Members of the imperial civil service did not even have to wait till they were freed to acquire riches; they were able to do so while still slaves. A particularly striking example is a certain Musicus Scurranus, who, under Tiberius, was an official in the department of disbursements for the province of Gaul based at Lyons. He died during a stay at Rome, and he had along with him at the time, as we learn from the inscription on his tombstone, no less than sixteen slaves of his own: his personal doctor, his business agent, a major-domo, a valet, two cooks, two footmen, two men in charge of his silver plate, two chamberlains, three body servants, and a woman whose duties are not specified. And these were just the ones in the entourage; there must have been an army of others at home. Even imperial slaves in far lower levels than Scurranus could live the good life. When the emperor Julian arrived at the palace in Constantinople and summoned the palace barber for a haircut, the man appeared in such gorgeous garb that Julian cracked, “I sent for a barber, not the Chancellor of the Exchequer”; when Julian asked where the money came from, “a hefty (grave) annual salary,” he was told, “plus a lot of profitable requests for favors.”
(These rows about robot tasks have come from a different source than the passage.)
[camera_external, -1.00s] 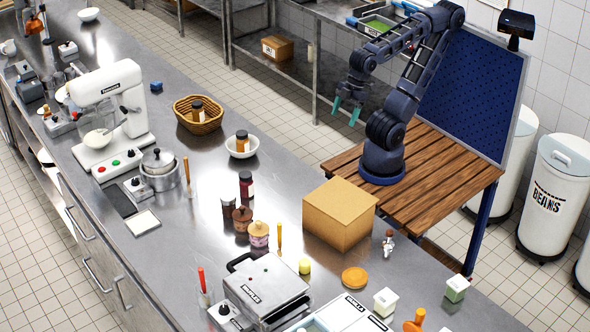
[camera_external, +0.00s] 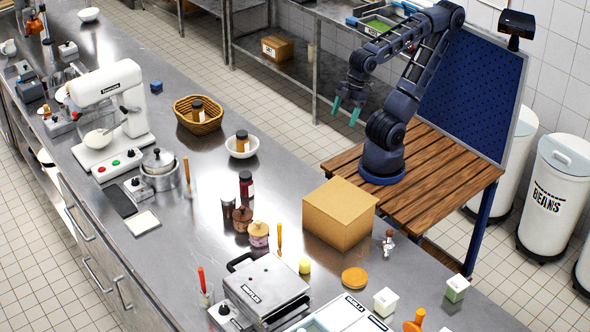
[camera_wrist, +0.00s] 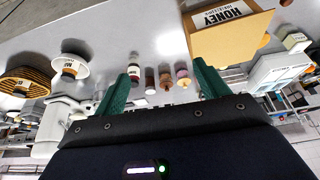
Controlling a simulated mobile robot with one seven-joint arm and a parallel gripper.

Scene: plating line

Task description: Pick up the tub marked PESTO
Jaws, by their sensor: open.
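Two small white tubs stand at the near right end of the steel counter in the external view. One tub (camera_external: 385,301) is near the orange round lid, and the other tub (camera_external: 456,288), with a green label or band, is further right near the counter edge. I cannot read PESTO on either. A pale tub (camera_wrist: 295,41) shows at the right of the wrist view, its lettering too small to read. My gripper (camera_external: 346,110) is open and empty, high up beyond the counter and far from the tubs; its green fingers also show in the wrist view (camera_wrist: 161,72).
A cardboard box (camera_external: 340,216), marked HONEY in the wrist view (camera_wrist: 230,35), stands between my arm's base and the tubs. A waffle maker (camera_external: 266,288), several jars, a basket (camera_external: 198,116), a bowl (camera_external: 242,146) and a mixer (camera_external: 108,112) occupy the counter.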

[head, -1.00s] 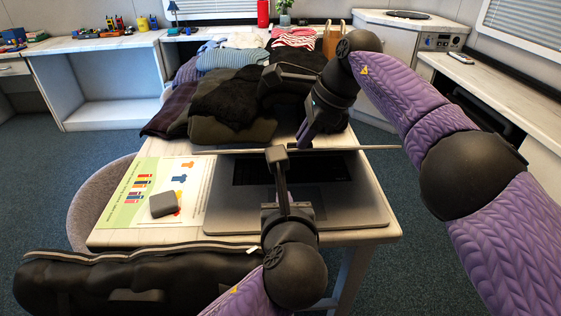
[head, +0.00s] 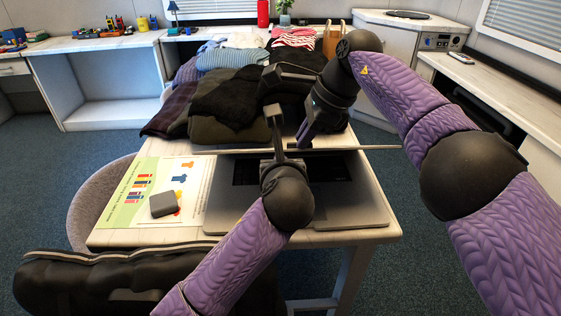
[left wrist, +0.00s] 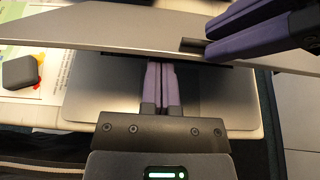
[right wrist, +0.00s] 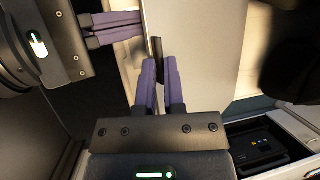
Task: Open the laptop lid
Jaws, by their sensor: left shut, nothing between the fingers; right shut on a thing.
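The grey laptop base (head: 360,206) lies on the table with its dark keyboard facing up. Its lid (head: 350,148) stands raised and shows nearly edge-on as a thin line in the head view. In the left wrist view the lid (left wrist: 130,35) spans the top as a broad grey panel. My right gripper (right wrist: 158,62) is shut on a small dark tab (right wrist: 157,50) at the lid's edge. My left gripper (left wrist: 160,68) is shut and empty, over the base and close to the lid. I cannot tell whether it touches the lid.
A printed sheet (head: 125,195) with a small grey block (head: 164,204) lies left of the laptop. Piled clothes (head: 232,100) cover the table's back. A chair (head: 90,205) stands at the left and a black padded item (head: 120,285) lies in front.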

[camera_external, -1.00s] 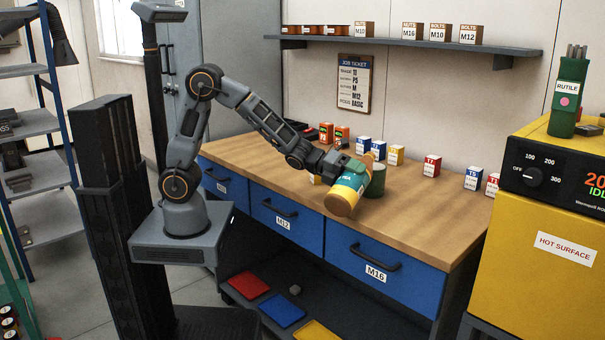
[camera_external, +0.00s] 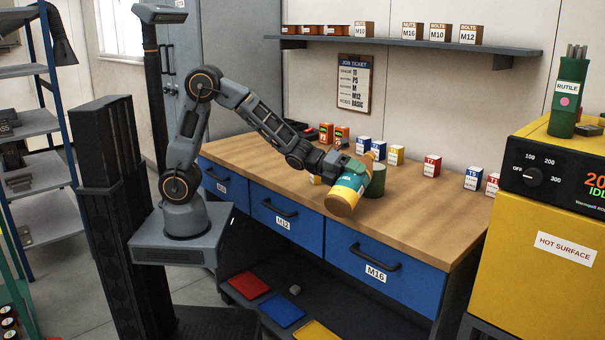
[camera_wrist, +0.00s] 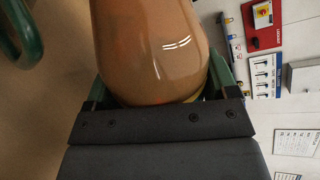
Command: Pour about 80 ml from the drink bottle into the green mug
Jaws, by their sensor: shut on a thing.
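My gripper (camera_external: 350,168) is shut on the drink bottle (camera_external: 346,192), which has a yellow, teal and orange-brown body. The bottle is held tilted above the workbench, its base toward the front and its neck end up toward the mug. The green mug (camera_external: 377,180) stands upright on the bench, just right of and partly behind the bottle. In the wrist view the bottle's brown body (camera_wrist: 150,45) fills the middle between the jaws. Part of the green mug (camera_wrist: 28,45) shows at the upper left. The mug's inside and any liquid flow are hidden.
The wooden bench (camera_external: 425,205) is clear to the right of the mug. Small labelled boxes (camera_external: 396,155) stand along its back. A yellow oven (camera_external: 545,240) marked hot surface stands at the right. A shelf (camera_external: 420,48) hangs on the wall above.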

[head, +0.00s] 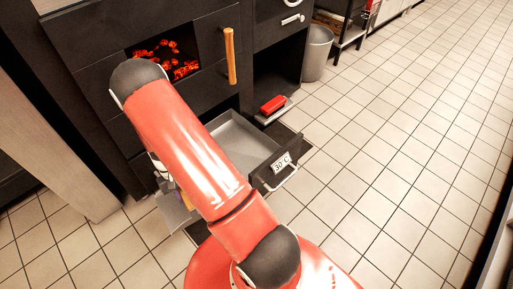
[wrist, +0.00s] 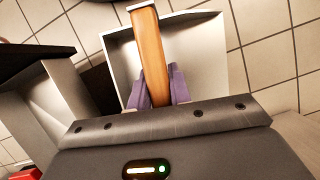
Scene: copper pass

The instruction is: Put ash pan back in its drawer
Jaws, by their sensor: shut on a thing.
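In the wrist view the purple fingers of my gripper (wrist: 158,88) are shut on the wooden handle of the ash pan (wrist: 207,55), a pale grey open pan. In the head view my arm hides most of the pan (head: 177,214) and gripper (head: 186,199); a grey part shows to the left of the arm, apparently above the floor. The drawer (head: 234,132) stands pulled out from the black stove, grey inside, with a labelled dark front and a handle. What shows of its inside is empty. The drawer side (wrist: 55,90) shows at left in the wrist view. The pan is outside the drawer.
The stove's glowing firebox (head: 166,58) with an orange upright handle (head: 230,55) is above the drawer. A red block (head: 273,104) lies on a low ledge behind it. A grey bin (head: 317,53) stands further back. The tiled floor at right is clear.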

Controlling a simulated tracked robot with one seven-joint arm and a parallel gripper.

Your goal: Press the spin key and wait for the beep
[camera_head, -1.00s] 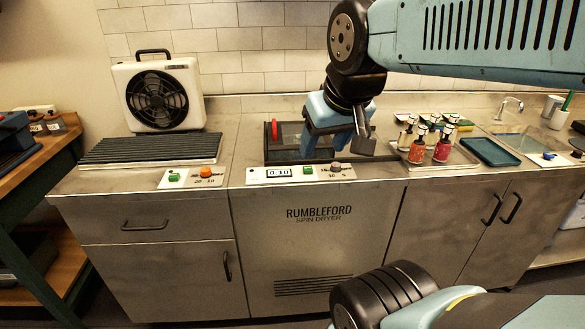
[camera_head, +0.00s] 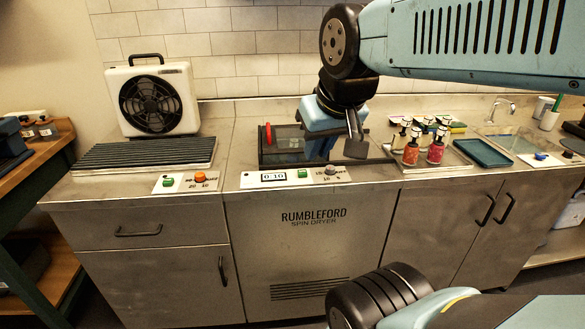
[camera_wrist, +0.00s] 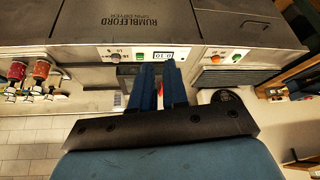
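The spin dryer's control panel (camera_head: 250,181) runs along the front edge of the steel counter. It has a display (camera_head: 273,177) reading 0:10, a green key (camera_head: 303,174) to its right and a grey knob (camera_head: 330,171) beyond that. My gripper (camera_head: 319,152) is above the dryer's top, behind the panel, partly hidden by my wrist. In the wrist view, which is upside down, my blue fingers (camera_wrist: 161,64) point toward the panel with a narrow gap and nothing held between them. The green key (camera_wrist: 140,56) and display (camera_wrist: 164,54) show just beyond the fingertips. I see no contact.
A second panel with a green key (camera_head: 168,182) and orange knob (camera_head: 200,178) sits left, before a ribbed rack (camera_head: 145,153) and fan (camera_head: 152,100). Red bottles (camera_head: 411,152) and a teal tray (camera_head: 483,153) stand right. The dryer's red handle (camera_head: 268,133) is behind the panel.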

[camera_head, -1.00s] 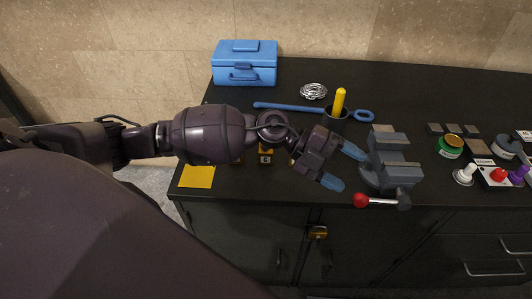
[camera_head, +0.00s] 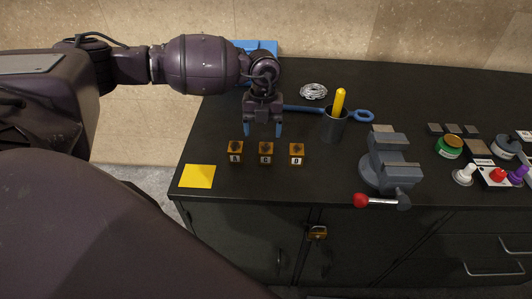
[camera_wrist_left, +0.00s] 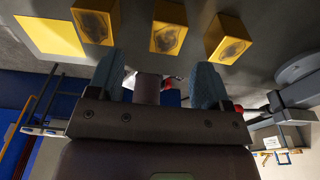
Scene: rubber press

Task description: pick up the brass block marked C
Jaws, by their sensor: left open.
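The brass block marked C (camera_head: 265,153) stands on the dark bench top, in the middle of a row of three similar blocks. Its letter is small but looks like a C. My left gripper (camera_head: 264,131) is open and empty, with its blue fingers pointing down just behind the block, apart from it. In the left wrist view the middle block (camera_wrist_left: 168,36) lies ahead, between the lines of the two open fingers (camera_wrist_left: 158,78). No letters can be read there. My right gripper is not in view.
A block that looks marked B (camera_head: 235,153) and one marked D (camera_head: 296,154) flank it closely. A yellow square (camera_head: 197,176) lies to the left. A dark cup (camera_head: 334,127) and a vise (camera_head: 390,165) stand to the right. A blue toolbox (camera_head: 262,47) is partly hidden behind my arm.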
Government service was not the only area that offered such opportunities for slaves. There were as many or more for those employed in the running of businesses or of great households, the sort of post that gave Trimalchio his start. Slaves in such positions who had managed to accumulate enough money to serve as investment capital could work not only for the master but with him: They could become his partner in trade, in the holding of real estate, and so on. Posts of this sort were so sure a way of getting ahead that free men with bleak prospects would sell themselves into slavery in order to qualify for them. The free man who was a Roman subject living in one of the conquered lands could figure that, by so doing, he would eventually earn manumission and, with it, citizenship. As Petronius has one of Trimalchio’s friends say, “My father was actually a king. Why am I only a freedman now? Because I handed myself into slavery of my own free will. I wanted to end up a Roman citizen, not a tribute paying subject.”
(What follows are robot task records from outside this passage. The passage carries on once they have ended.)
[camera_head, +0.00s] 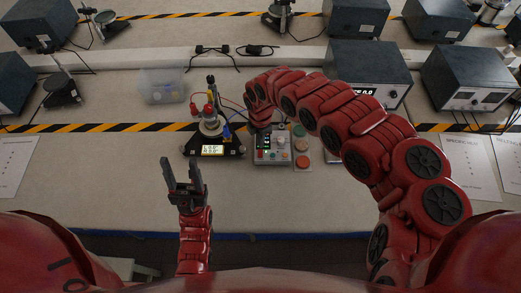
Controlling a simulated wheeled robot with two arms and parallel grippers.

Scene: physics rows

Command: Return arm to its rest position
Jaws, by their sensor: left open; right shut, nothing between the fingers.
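My right arm (345,122) is red and arches from the lower right over the bench towards the middle. Its end reaches down at the left edge of a grey control box (279,155) with coloured buttons and green lights. The right gripper's fingers are mostly hidden behind its own wrist, so I cannot tell whether they touch the box. My left gripper (182,176) is dark, open and empty. It points up over the front part of the bench, apart from the objects there.
A black-based apparatus (213,147) with a lit display stands left of the control box. Blue-grey instruments (481,78) stand at the right, near my right arm. A clear plastic bin (163,85) is at the back left. The bench's front left is clear except for a paper sheet (14,160).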

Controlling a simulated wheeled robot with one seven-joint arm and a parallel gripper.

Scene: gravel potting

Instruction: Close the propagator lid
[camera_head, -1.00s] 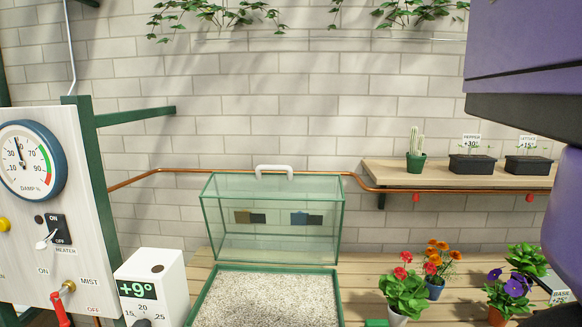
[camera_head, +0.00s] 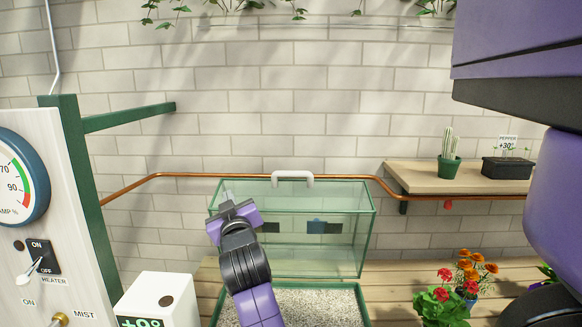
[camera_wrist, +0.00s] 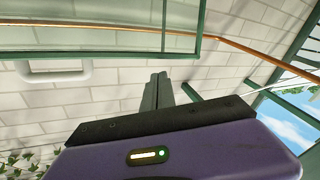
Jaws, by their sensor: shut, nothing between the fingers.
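The propagator lid (camera_head: 345,215) is a clear glass box with green edges. It stands raised on edge behind the gravel-filled propagator base (camera_head: 362,290), its white handle (camera_head: 293,177) at the top. The lid's edge and the handle (camera_wrist: 54,76) also show in the wrist view. My gripper (camera_head: 227,196) is in front of the lid's upper left corner. Its fingers (camera_wrist: 156,92) are together and empty. Whether they touch the lid I cannot tell. My arm hides part of the lid's left side and of the gravel.
A white control box (camera_head: 160,297) stands left of the base, beside a panel with a dial (camera_head: 18,183) and heater switch (camera_head: 38,258). Potted flowers (camera_head: 440,300) stand at the right. A copper pipe (camera_head: 150,177) runs along the wall behind.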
What of women? There were numerous female slaves in any large household serving as maids, hairdressers, masseuses, seamstresses, nurses, and the like. Many earned manumission, but upward mobility was open to them only through their husbands. The exceptions are those women whose beauty or charm or intellect won them highly placed lovers. Cytheris, for example, originally a slave dancer, after gaining her freedom became the mistress of a Roman aristocrat who held her in such regard that he included her in his banquets - much to the outrage of Cicero, a stuffy snob, when he was a fellow diner: “My god,” he wrote to a friend later, “I never thought she would be there!” She left this lover for Mark Antony, who treated her even more handsomely, assigning her his own litter with her own host of attendants. Nero as a young man was desperately in love with a freedwomen named Acte, who had come to Rome as a slave from Asia Minor, and he actually wanted to marry her. She remained his mistress throughout and was one of the very few - the others his two old nurses - who dared give his body decent burial after he was assassinated. Vespasian, when his wife died, promoted a freed-woman from mistress to concubine and “though an emperor, regarded her almost as his legal wife.”
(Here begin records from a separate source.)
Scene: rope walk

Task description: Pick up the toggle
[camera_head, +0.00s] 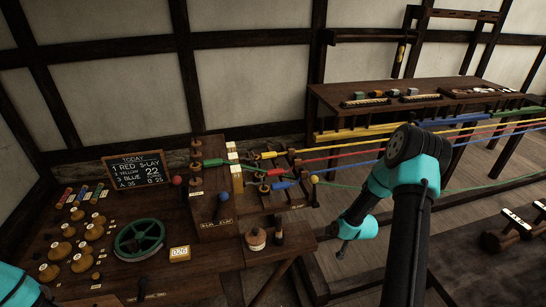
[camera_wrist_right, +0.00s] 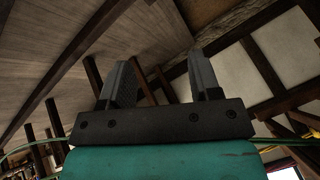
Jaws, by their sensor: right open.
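I cannot tell for certain which piece is the toggle. A small dark upright peg (camera_head: 278,236) stands at the right end of the workbench, beside a round wooden piece with a pale label (camera_head: 256,239). My right gripper (camera_wrist_right: 162,62) is open in the right wrist view, with two dark fingers apart and nothing between them. In the head view my right arm reaches in at the right of the bench, and its jaws cannot be made out there. Only a teal part of my left arm shows at the bottom left corner; the left gripper is out of view.
The workbench (camera_head: 215,260) carries a green wheel (camera_head: 139,239), several wooden knobs and a blue-handled lever (camera_head: 221,205). A chalkboard (camera_head: 137,170) stands at its back. Yellow, red, blue and green ropes stretch rightward behind my right arm. A rear table (camera_head: 430,100) holds small blocks.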

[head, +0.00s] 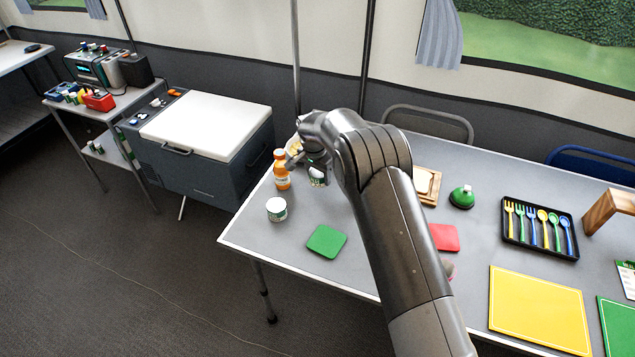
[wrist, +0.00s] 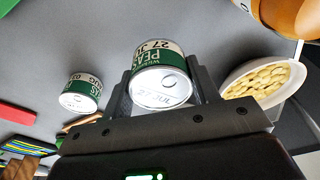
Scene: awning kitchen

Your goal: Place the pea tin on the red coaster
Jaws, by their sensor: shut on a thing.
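My gripper (head: 312,172) is shut on a white and green pea tin (wrist: 160,72), with one finger on each side of it. The tin's label reads PEAS and 27 JUL. It also shows in the head view (head: 318,176), at the table's back left; I cannot tell whether it touches the table. The red coaster (head: 444,237) lies on the table to the right of my arm, which may cover part of it. A red edge (wrist: 15,117), likely the same coaster, shows at the left of the wrist view.
A similar tin (wrist: 80,92) stands nearby. Another tin (head: 276,209), an orange bottle (head: 281,170) and a green coaster (head: 327,241) are at the table's left. A bowl (wrist: 262,82) is beside my gripper.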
In urban areas, the locale of most business and government offices, manumission was so common that ex-slaves came to make up a high proportion of the Roman citizenry. Their ability to get ahead was such that, as a whole, they formed the nearest thing there was to a Roman middle class, while numerous individuals, the Trimalchios and the Scurranuses, rose even higher. In Roman imperial times, the making of lavish public donations was expected of the rich. Hitherto the main contributors had been Roman aristocrats, the likes of Pliny; now they were joined by these self-made nouveaux riches, the freedmen, who spent their money openhandedly to gain public honors for themselves and public honors and offices for their sons. In a place like Ostia, a bustling commercial center and port, freedmen were at the heart of its society. A monument found there bears an inscription telling that it had been erected by a certain Lucius Fabius Eutychus and setting forth the highlights of his career and his son’s. He began as a slave in the city’s civil service, where he rose from official attendant to junior clerk to chief clerk. In the course of time, he was manumitted, and he apparently went into the construction business, judging from his election to a term as president of the builder’s association. He made enough money to set up a fund of 12,500 denarii ($200,000) “from the interest on which, at 5%, every year on July 20, his birthday, 550 will be divided among the town councilors present in the forum before the aforementioned statue, and 37½ among the chief clerks, 12½ among the junior clerks, 25 among the official attendants.” The statue is “aforementioned” in an earlier part of the inscription devoted to Eutychus’s son: The family’s money had enabled him to do very well indeed, for he served “as a coopted member of the town council, as priest of the Divinized Hadrian (during which term as priest he alone - the first to do so - out of his own pocket paid for public theatrical performances), as commissioner of markets. Him the illustrious order of the town councilors honored with a public funeral and, in recognition of all his affection and industry, decreed that an equestrian statue be erected for him in the forum at public expense.”
In but two generations, Eutychus’s family had risen from slavery to the lofty honor of a statue in the center of town.
Throughout the empire, ex-slaves like Eutychus moved steadily higher in Roman society, helping themselves upward by their money, by liberal expenditure on highly visible charity; treating the whole population to a banquet on the donor’s birthday or picking up the bill for gladiatorial games were particular favorites.
One freedman, who was not very rich, used whatever money he had for a far higher goal. This was the father of the Roman poet Horace. He had been a slave in the civil service of the town of Venusia in southern Italy, a collector of taxes or other public dues. In due course, he earned manumission, bought a small farm, and had a son. When the boy was of school age, he gave up the farm and moved to Rome because he felt that the education available at Venusia was not good enough. At Rome, he not only turned the boy over to proper teachers but watched over his upbringing with loving care. He did not live to see the spectacular result: Horace, son of an ex-slave, became the protégé of one of Augustus’s ministers, was often in the company of the emperor himself, and achieved a fame that would be, to use his own words, “a monument more enduring than bronze.” In but two generations, the family had risen from slavery to literary immortality.
There were multitudes of Greek and Roman slaves - the gangs in the mines or on the vast ranches - who lived lives as hopeless and full of hardship as the slaves on the sugar plantations of Brazil or the cotton plantations in the American south. But in the days of the Roman Empire there were also many, a great many, who were able to escape from slavery and mount the steps of the social ladder, in some cases to the very top.